* **EXERCISE DESCRIPTION**
Retype exactly the lines below, beginning with the first and ending with the line where "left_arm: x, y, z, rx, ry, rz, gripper" appears.
|---|
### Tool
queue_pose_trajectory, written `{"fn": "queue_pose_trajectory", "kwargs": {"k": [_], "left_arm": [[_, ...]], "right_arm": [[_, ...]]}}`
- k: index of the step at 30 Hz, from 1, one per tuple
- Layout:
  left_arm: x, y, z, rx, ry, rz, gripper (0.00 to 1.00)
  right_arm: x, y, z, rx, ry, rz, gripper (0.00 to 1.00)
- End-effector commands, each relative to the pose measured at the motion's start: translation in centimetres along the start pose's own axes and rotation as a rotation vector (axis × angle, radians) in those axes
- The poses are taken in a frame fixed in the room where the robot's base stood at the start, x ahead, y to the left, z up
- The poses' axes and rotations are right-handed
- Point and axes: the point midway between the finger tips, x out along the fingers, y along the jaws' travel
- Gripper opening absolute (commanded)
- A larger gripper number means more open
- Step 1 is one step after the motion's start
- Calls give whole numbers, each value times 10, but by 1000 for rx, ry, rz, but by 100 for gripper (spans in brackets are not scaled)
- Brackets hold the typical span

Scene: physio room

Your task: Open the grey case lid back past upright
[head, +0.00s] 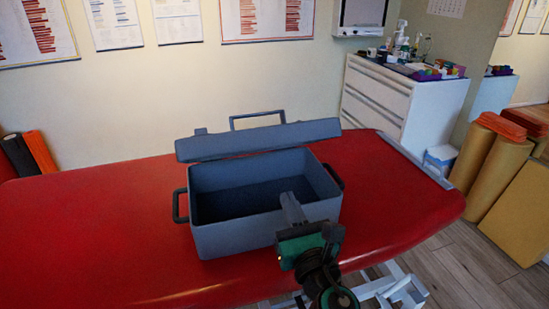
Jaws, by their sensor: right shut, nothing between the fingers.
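The grey case (235,232) stands on the red treatment table, with a dark interior that looks empty. Its lid (258,139) is swung up at the back edge and leans back, away from me, with its handle (257,116) sticking up behind it. My right gripper (288,197) is at the front right of the case, its shut fingers over the front wall and inside the opening, well apart from the lid. Nothing shows between the fingers. The gripper hides part of the front wall. My left gripper is not in view.
The red table (90,230) is clear to the left and right of the case. Side handles (180,206) stick out from the case. A white drawer unit (395,105) with bottles on top stands behind right. Rolled mats (490,150) stand at the far right.

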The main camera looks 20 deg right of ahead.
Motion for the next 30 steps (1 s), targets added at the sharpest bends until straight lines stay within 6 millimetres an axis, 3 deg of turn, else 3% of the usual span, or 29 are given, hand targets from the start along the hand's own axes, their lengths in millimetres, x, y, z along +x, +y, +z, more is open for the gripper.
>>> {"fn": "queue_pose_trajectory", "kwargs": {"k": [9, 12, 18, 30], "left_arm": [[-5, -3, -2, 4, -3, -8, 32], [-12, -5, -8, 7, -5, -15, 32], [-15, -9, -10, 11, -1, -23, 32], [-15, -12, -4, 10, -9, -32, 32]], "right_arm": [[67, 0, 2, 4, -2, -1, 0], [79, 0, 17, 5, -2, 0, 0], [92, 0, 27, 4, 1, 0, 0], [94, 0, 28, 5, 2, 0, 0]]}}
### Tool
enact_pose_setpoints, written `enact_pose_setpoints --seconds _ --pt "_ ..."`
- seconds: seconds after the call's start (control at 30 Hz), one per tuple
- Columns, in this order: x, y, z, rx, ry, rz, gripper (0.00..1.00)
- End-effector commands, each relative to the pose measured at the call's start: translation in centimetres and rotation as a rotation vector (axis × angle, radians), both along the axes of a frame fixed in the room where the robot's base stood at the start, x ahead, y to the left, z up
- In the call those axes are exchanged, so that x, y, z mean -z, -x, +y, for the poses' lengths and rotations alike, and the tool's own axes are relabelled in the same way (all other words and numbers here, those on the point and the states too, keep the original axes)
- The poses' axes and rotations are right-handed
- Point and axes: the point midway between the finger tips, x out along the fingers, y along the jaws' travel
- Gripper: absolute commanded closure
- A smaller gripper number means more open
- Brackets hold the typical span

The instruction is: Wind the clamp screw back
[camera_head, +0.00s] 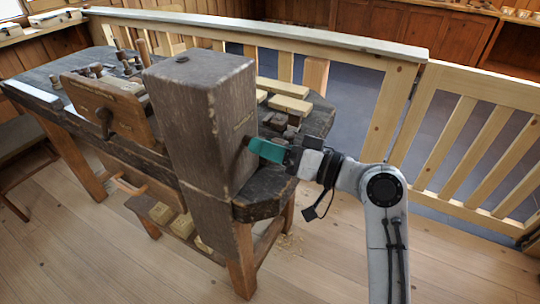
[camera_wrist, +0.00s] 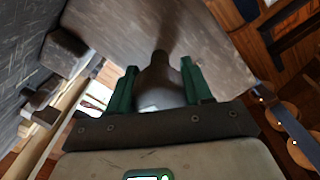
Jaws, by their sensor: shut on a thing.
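A large dark wooden block (camera_head: 200,150) stands upright at the near end of the workbench. Its face fills the upper part of the wrist view (camera_wrist: 195,35). A dark, bulb-shaped knob with a narrow neck (camera_wrist: 160,88), apparently the clamp screw's end, sticks out from that face. My gripper (camera_wrist: 160,68) has its green fingers on either side of the knob, shut on it. In the head view my gripper (camera_head: 262,149) reaches the block's right side from the right, and its fingers hide most of the knob. The screw's thread is not visible.
The dark bench top (camera_head: 265,185) holds several pale wood pieces (camera_head: 290,104) behind my gripper. A wooden vise board with a dark handle (camera_head: 108,112) is left of the block. A pale wooden railing (camera_head: 385,110) runs behind.

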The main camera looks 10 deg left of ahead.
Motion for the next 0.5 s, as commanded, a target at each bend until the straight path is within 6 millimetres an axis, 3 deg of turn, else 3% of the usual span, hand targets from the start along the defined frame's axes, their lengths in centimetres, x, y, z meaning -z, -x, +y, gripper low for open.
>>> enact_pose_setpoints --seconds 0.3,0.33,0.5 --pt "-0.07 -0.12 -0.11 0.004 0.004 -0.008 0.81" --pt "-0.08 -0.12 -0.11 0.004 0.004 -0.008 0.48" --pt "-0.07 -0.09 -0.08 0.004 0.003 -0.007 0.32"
|---|
* **ANSWER IN FULL**
### Tool
queue_pose_trajectory, written `{"fn": "queue_pose_trajectory", "kwargs": {"k": [_], "left_arm": [[_, ...]], "right_arm": [[_, ...]]}}`
- k: index of the step at 30 Hz, from 1, one per tuple
- Layout:
  left_arm: x, y, z, rx, ry, rz, gripper (0.00 to 1.00)

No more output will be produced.